Hidalgo County Judge Arnoldo Cantu Jr. is facing his first contested election in 16 years since taking the bench in Court-at-Law No. 5.

The last time Cantu, 63, faced an opponent was 2002, when he was one of three candidates vying for judge of the then newly created court, which opened its doors in 2003.

Armando Marroquin, 42, acknowledges that “it’s very taboo” in Hidalgo County to challenge an incumbent judge, but calls his campaign to unseat Cantu “nontraditional.”

“The impression I got from a lot of people was that you don’t run against incumbents here,” said Marroquin, who has practiced law for nearly 15 years and is a municipal court judge in Edcouch-Elsa. “It’s like … when you get elected, you’re elected for life.”

He said he’s breaking with tradition because “positive change” is needed in the court’s leadership, pointing to what he believes is a lack of efficiency in the courthouse’s busy county courts.

Cantu has outraised Marroquin more than three to one, with most of his campaign contributions coming from defense attorneys.

Since July, his campaign has brought in $94,987.50 in monetary contributions, compared to the $28,250 raised by Marroquin, who has instead relied on contributions from local businessmen.

Cantu said that support for his re-election, and the fact that he has long ran unopposed, is evidence of his courtroom’s effectiveness, at least in the eyes of the legal community.

“Attorneys contribute to me and my campaign because they like what they have,” Cantu said. “They’ve got a judge who’s there. They’ve got a judge who’s willing to listen to them, hear the case out, try to get it done …”

Court-at-law judges preside over misdemeanor criminal cases, such as driving under the influence, drug possession and some assaults, in addition to civil cases, such as divorce and child custody and lawsuits involving under $750,000.

Cantu cites the 4,000 young people who went back to school or completed a GED — a requirement of probation for defendants who appear in his courtroom — as an accomplishment during his five terms on the bench.

“The majority of the cases that I see are young offenders, and they’ve made a mistake,” he said. “I think I’m the only educator turned attorney turned judge. I feel this responsibility to my community and I feel this responsibility to that defendant … I’m looking at what can I do for this young person that is going to keep him or her from coming back.”

As a result, he said he doesn’t have many repeat offenders in his courtroom.

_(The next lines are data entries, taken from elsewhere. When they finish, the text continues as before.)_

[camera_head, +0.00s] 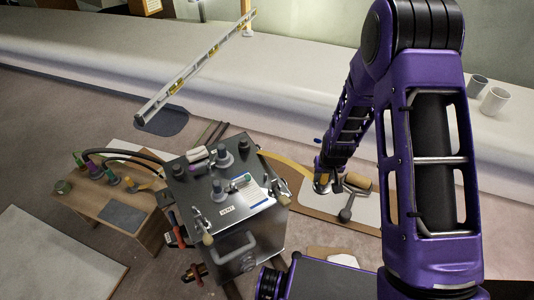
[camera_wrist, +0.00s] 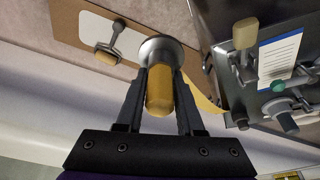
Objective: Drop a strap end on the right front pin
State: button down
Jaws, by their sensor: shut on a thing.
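My gripper (camera_wrist: 160,95) is shut on a tan cylindrical grip (camera_wrist: 160,92) with a grey round end, apparently a strap end. In the head view my gripper (camera_head: 323,184) is right of the metal box (camera_head: 246,246), apart from it. A yellow strap (camera_head: 285,161) runs from the box's far right corner toward my gripper; part of it shows behind the grip in the wrist view (camera_wrist: 204,103). Several grey fittings stand on the box lid, one near its middle (camera_head: 218,190). I cannot tell which is the right front pin.
A white pad on a brown board (camera_head: 312,201) lies under my gripper, with a grey tool with a tan handle (camera_head: 349,196) on it. A wooden stand (camera_head: 130,218) with cables is left of the box. A level (camera_head: 195,68) and two cups (camera_head: 493,101) are farther back.

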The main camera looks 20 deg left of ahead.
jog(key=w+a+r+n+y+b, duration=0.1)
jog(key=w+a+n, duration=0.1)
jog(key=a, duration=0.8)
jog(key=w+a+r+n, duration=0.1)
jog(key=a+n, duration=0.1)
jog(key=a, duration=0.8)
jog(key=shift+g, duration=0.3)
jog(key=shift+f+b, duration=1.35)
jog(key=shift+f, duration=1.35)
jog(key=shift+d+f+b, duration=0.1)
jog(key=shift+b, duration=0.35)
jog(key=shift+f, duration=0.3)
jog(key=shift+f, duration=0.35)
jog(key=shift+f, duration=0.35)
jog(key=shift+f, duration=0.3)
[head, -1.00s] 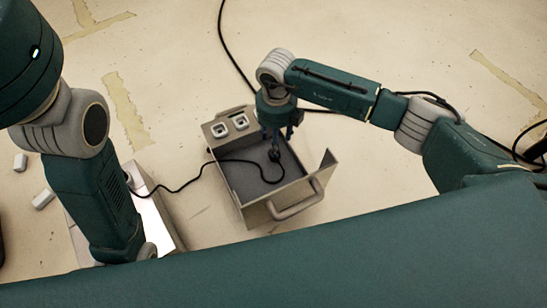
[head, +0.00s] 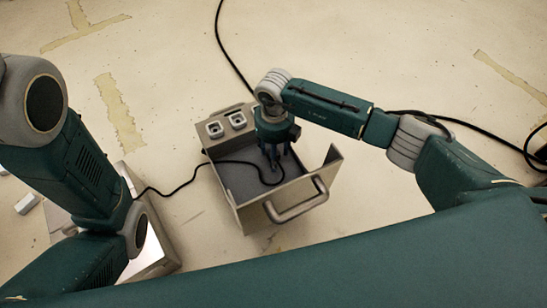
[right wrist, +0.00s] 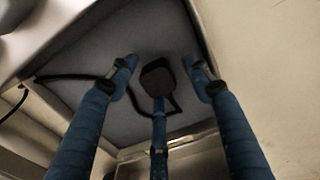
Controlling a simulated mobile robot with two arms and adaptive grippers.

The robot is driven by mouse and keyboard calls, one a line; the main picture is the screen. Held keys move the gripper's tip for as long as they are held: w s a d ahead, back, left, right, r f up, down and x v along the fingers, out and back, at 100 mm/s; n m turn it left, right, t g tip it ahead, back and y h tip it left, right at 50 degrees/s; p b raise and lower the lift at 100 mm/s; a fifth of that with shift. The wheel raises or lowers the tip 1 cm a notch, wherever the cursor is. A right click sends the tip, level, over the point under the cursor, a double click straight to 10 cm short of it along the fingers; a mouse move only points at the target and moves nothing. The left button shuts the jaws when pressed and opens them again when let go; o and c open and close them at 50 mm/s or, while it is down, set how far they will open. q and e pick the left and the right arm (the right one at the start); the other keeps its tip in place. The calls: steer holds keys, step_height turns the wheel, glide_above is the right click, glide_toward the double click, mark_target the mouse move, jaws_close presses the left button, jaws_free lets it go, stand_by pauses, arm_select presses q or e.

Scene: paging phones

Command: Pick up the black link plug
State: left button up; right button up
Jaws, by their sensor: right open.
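The black link plug (right wrist: 158,76) lies on the grey floor of an open metal case (head: 225,192), with its black cable (right wrist: 72,78) curving away from it. In the right wrist view it sits between the blue fingertips of my right gripper (right wrist: 161,82). The fingers are spread and open around it, with visible gaps at the left and right. In the head view my right gripper (head: 277,158) reaches down into the case, and its fingers and wrist hide the plug. My left arm is at the left, but its gripper is out of view.
The case has a raised handle (head: 297,205) at the front and two white-framed sockets (head: 236,119) on its back left panel. A metal box (head: 152,250) stands at the left, near my left arm. Cables cross the pale floor behind.

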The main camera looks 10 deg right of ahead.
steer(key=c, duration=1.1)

One of the few things the candidates seem to agree on is the responsibility a judge has to his or her community.

Marroquin recognizes that for many people, their first time in a county court-at-law is also their first experience with the judicial system, and he wants to make the process as painless and quick as possible.

“I’m of the opinion that clients’ time is just as valuable as (judges’) time,” he said. “Judges should work 40 hours a week. … If I’m asking you to show up to court at 8 a.m., then I should be on the bench at 8 a.m.”

Far too often, he said, judges in Hidalgo County start the day’s proceedings well after defendants are asked to appear in court, something he says his opponent does. Not only does this waste time, he said, it costs taxpayers who foot the bill for judges’ salaries, a stance that reflects his background in business.

In a candidate forum earlier this month, Cantu said he uses the first hour or so of his day to meet with attorneys in his chambers (his office) to resolve issues with cases. But he argues this approach is effective because he can give attorneys “direction,” which in turn expedites cases. He adds that it prevents contested hearings that could be “humiliating” and “aggravating” for the parties involved, such as family law cases.

“How is that transparent if no one is hearing what you’re saying?” Marroquin countered, emphasizing that the courthouse needs “new ideas … to move forward.”

“The mindset here is that if it ain’t broke, don’t fix it. That’s the way to bankrupt a company,” he said. “You always want to work for inventive and innovative ways to make things easier and more accessible.”

Marroquin recognizes that unseating an incumbent is not an easy task in Hidalgo County but hopes his campaign, successful or not, encourages others to run.

“Because that’s what we need,” he added. “We need some real change in the courthouse.”